Synchrotron Radiation Center

Undulator Beamline Construction Steps Up Pace

A number of important milestones have been reached in the construction of the SRC "Variable Polarization Beamline," which features a 3.5 meter-long permanent magnet undulator. The project has several interesting aspects, starting with a plan to provide high intensity, high resolution light with polarization that can be varied from linear to purely circular. This is accomplished by converting the high intensity, linearly polarized light from the undulator into a circularly polarized beam after the monochromator, with an efficiency that exceeds what could have been obtained with a crossed-field undulator.

The undulator, which is being manufactured by Maxwell-Brobeck Division, is nearing completion for delivery by January of next year. The undulator magnetic fields have been specified to guarantee that the undulator gap can be scanned during normal operation of the Aladdin storage ring. The 3.5 meter long undulator (see photo) will make use of all the available space in long straight section 3.

 

The monochromator for this beamline will be a fully stigmatic (fixed exit focus) plane-grating monochromator (PGM), the first of its kind at SRC. The optical design, produced by the SRC-Optics group under the direction of Ruben Reininger, has significant benefits for spectroscopy. These include improved higher-order suppression at long wavelengths, a resolving power of higher than ten thousand, and the ability to scan the entire photon energy range from 8 to 250 eV with a single grating.

The optical elements of the plane grating monochromator have all been ordered. The substrates of the first two optical components, the cylindrical mirror and the plane mirror, will be composed of Glidcop and will be internally water cooled. These components are being manufactured by Photon Sciences, of Tucson, Arizona. The grating substrate will be made of a single crystal of silicon with a holographic ruling. This optic will be manufactured by Photon Sciences and Hughes Aircraft. Tinsley Laboratories of Richmond, California will manufacture the ellipsoidal mirrors.

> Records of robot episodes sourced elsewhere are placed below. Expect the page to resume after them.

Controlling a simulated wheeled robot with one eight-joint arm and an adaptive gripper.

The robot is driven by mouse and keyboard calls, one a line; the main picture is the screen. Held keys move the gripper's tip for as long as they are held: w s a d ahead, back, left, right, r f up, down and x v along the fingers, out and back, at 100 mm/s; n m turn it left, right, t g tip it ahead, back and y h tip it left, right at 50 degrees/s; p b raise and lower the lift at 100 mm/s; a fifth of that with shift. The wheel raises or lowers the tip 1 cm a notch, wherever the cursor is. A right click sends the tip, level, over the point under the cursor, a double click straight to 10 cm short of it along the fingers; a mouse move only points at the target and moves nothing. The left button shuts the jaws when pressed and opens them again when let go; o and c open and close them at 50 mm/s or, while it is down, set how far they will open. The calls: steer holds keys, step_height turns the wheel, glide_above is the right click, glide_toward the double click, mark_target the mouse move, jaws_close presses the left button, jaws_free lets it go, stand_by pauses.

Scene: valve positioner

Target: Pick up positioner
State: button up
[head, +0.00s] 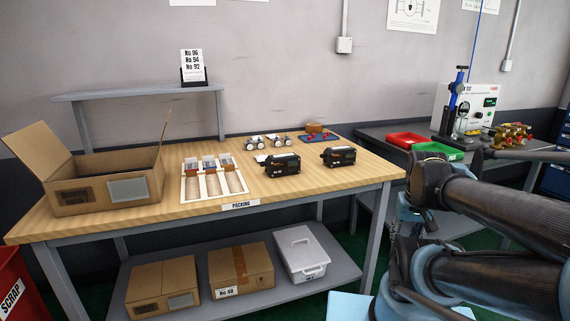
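Two black box-shaped devices that look like positioners stand on the wooden packing table. The left positioner (282,165) has a small label on its front, too small to read surely. The right positioner (339,156) is a little farther right, near the table's right side, apart from the first. Both rest on the bare tabletop. My dark and blue arm links fill the lower right of the head view, in front of the table's right end. I cannot make out my gripper's fingers, and nothing held shows.
On the packing table (225,215) are an open cardboard box (100,190), a divided tray (190,187) and small gauge parts behind the positioners. A number sign (192,66) stands on the rear shelf. A second bench at right holds red (407,139) and green (438,151) bins.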

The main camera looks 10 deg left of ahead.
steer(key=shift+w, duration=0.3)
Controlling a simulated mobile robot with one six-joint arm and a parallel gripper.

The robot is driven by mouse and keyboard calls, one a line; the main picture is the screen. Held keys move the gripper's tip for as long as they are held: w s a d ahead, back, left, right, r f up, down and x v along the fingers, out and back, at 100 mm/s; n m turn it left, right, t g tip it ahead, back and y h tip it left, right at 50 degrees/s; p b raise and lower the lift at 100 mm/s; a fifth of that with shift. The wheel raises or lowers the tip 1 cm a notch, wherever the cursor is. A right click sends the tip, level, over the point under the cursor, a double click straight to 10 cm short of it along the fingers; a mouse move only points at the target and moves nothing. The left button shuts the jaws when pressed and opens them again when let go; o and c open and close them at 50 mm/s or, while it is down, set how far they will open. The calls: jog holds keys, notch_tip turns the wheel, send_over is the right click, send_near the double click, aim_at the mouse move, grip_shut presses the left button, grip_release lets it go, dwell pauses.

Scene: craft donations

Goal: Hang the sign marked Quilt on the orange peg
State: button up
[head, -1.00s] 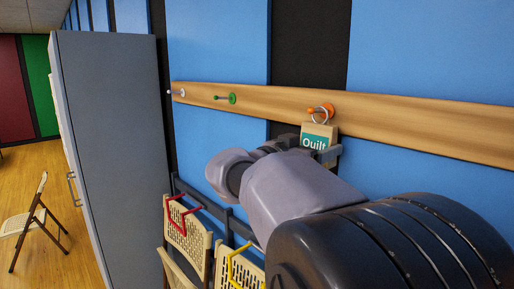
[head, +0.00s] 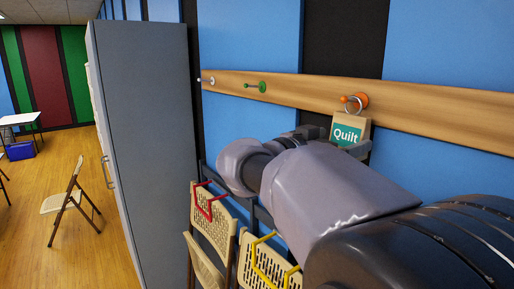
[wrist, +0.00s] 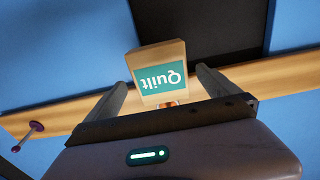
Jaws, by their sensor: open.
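The sign marked Quilt (head: 347,134) is a tan block with a teal label. It hangs below the orange peg (head: 358,98), with its metal ring (head: 352,106) around the peg's shaft. My gripper (wrist: 160,78) is open, with one finger on each side of the sign. In the wrist view the sign (wrist: 158,75) appears upside down, with visible gaps to both fingers. A bit of orange shows below it there. In the head view my arm hides part of the gripper.
The wooden rail (head: 440,118) also bears a green peg (head: 262,87) and a pale peg (head: 211,81). A purple peg (wrist: 37,127) shows in the wrist view. A grey cabinet (head: 145,130) and folding chairs with red and yellow hangers stand left of and below my arm.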

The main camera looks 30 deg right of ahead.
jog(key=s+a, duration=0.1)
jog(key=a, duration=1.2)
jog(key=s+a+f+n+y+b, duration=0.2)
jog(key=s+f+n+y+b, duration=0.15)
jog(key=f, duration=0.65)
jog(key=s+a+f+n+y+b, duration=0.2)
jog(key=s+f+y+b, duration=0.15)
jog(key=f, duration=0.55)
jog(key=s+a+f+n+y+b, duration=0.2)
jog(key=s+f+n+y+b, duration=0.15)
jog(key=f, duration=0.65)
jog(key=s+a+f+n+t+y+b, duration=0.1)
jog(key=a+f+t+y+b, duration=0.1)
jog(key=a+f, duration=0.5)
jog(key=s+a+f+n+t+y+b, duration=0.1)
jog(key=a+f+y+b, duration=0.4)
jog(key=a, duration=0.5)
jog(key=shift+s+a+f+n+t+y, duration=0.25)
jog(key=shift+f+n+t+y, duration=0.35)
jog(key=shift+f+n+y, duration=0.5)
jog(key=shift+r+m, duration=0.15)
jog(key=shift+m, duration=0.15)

The new undulator beamline represents a major investment of resources at SRC, in order to provide a state-of-the-art VUV and soft X-ray source with some "first-of-its-kind" features. In anticipation of a very heavy demand for this new facility, a second branch for the beamline has been designed, to allow for time sharing of the beam by two experiments. The new branch includes a plane mirror that can be inserted into the beam, a second exit slit and a refocusing toroidal mirror. The fixed-focus feature of the PGM is retained on the branch line, with a spot size of less than 1 mm (horizontal) by 0.1 mm (vertical). About 2 meters separates the two branch-line focal points, so that two very large experiments can be operating in tandem.

 

The Engineering Group is currently working on the beamline components and precision mechanisms. The scanning of the monochromator requires simultaneous rotation and translation of either the plane mirror or the grating, and rotation of the other element. Since the plane mirror is actively water cooled, the monochromator has been designed so that the mirror only rotates and the grating rotates and translates. Both rotations will be continuously monitored by integral laser interferometers.

Because of the complexity of water cooling, a high precision optical component under ultra-high vacuum, a full-scale prototype of the first mirror rotation mechanism, was constructed to test the design concept. Mike Fisher is currently evaluating this part of the monochromator design. "The aluminum prototype will be used to evaluate the precision of the motion, the water cooling method, and to find out what works and what doesn’t. Not every problem can be eliminated this way," Mike points out, "but it is much simpler to catch problems in aluminum than in stainless steel." This process of prototyping will also be used to finalize the design of the grating translation and rotation hardware.

Some beamline components have already been manufactured. Greg Rogers reports that the two mirror box chambers and stands have already been located in the SRC vault. Where it is possible, successful designs from earlier SRC beamline construction projects are being used to speed up the process of completion. Final assembly of components, and initial commissioning of the beamline, are scheduled for the spring of next year.